◆ EXERCISE: All material below is to be reproduced exactly.

◆ DATA PROVIDED:
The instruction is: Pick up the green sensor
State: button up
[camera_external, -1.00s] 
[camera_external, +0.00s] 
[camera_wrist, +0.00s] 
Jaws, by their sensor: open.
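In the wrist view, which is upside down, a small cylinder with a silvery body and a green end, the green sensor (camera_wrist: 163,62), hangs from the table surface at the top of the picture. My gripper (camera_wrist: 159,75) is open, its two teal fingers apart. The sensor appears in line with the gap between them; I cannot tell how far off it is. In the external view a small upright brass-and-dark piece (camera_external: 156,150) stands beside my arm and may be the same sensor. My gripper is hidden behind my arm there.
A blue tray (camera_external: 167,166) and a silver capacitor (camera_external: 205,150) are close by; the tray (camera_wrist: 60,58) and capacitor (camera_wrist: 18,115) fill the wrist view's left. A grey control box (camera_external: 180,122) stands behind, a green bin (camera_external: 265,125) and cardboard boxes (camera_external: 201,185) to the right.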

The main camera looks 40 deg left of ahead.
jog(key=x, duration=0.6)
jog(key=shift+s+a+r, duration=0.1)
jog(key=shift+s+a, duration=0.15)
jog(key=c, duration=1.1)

◆ RESPONSE TO THE EXERCISE:
The instruction is: Pick up the green sensor
State: button up
[camera_external, -1.00s] 
[camera_external, +0.00s] 
[camera_wrist, +0.00s] 
Jaws, by their sensor: open.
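In the wrist view, which is upside down, a small cylinder with a silvery body and a green end, the green sensor (camera_wrist: 163,62), hangs from the table surface at the top of the picture. My gripper (camera_wrist: 159,75) is open, its two teal fingers apart. The sensor appears in line with the gap between them; I cannot tell how far off it is. In the external view a small upright brass-and-dark piece (camera_external: 156,150) stands beside my arm and may be the same sensor. My gripper is hidden behind my arm there.
A blue tray (camera_external: 167,166) and a silver capacitor (camera_external: 205,150) are close by; the tray (camera_wrist: 60,58) and capacitor (camera_wrist: 18,115) fill the wrist view's left. A grey control box (camera_external: 180,122) stands behind, a green bin (camera_external: 265,125) and cardboard boxes (camera_external: 201,185) to the right.

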The main camera looks 40 deg left of ahead.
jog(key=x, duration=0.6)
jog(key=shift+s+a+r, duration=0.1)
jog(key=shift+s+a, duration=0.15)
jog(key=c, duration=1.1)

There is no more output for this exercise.